* Given task: Only the lines from the start of the data through the one containing "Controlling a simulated" belong in your answer; return them exactly.

══ Task inputs ══

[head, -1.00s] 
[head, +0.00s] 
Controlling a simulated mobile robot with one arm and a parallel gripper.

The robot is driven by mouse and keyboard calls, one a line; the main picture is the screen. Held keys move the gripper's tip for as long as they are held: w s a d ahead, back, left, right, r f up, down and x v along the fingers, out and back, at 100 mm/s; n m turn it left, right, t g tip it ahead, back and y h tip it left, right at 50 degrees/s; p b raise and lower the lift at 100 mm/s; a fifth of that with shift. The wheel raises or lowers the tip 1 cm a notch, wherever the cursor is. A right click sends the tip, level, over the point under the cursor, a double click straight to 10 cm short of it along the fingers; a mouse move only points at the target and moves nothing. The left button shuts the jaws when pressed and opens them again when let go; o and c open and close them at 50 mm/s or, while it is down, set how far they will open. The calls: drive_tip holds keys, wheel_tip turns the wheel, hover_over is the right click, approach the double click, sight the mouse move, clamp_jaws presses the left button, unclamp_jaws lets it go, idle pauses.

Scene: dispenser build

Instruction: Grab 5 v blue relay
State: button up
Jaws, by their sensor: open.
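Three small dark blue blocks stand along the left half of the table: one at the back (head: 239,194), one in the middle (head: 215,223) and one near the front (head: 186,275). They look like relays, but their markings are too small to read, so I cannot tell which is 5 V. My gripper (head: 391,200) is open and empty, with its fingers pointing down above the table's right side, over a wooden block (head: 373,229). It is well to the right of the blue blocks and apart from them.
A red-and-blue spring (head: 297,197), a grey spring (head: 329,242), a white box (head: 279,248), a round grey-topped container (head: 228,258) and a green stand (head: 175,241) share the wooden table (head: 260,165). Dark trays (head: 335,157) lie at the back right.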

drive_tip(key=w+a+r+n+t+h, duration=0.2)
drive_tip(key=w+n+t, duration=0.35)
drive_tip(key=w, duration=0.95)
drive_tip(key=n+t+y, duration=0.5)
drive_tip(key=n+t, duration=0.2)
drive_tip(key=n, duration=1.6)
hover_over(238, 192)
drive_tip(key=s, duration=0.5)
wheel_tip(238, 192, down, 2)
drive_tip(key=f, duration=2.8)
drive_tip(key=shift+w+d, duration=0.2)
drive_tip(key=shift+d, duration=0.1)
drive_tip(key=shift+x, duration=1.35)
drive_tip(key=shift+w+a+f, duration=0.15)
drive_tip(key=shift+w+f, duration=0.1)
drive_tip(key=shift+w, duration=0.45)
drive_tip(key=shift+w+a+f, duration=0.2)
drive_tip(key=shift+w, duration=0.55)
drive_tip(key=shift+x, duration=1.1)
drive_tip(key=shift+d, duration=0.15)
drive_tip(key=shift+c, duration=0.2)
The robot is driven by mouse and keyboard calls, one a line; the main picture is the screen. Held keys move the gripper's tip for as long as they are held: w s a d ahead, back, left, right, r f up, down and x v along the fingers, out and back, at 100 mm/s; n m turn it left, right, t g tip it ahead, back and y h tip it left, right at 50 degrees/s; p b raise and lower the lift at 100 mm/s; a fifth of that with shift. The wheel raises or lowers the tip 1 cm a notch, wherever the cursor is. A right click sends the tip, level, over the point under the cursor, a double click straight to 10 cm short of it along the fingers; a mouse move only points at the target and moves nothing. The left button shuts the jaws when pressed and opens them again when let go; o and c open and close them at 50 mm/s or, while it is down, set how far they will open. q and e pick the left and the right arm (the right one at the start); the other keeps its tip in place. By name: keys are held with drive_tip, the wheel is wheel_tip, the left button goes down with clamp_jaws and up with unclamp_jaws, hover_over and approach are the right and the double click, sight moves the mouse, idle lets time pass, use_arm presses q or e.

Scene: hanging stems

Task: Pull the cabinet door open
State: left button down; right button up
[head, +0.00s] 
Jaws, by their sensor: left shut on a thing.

═══

* Expected output:
[head, -1.00s] 
[head, +0.00s] 
Controlling a simulated mobile robot with one arm and a parallel gripper.

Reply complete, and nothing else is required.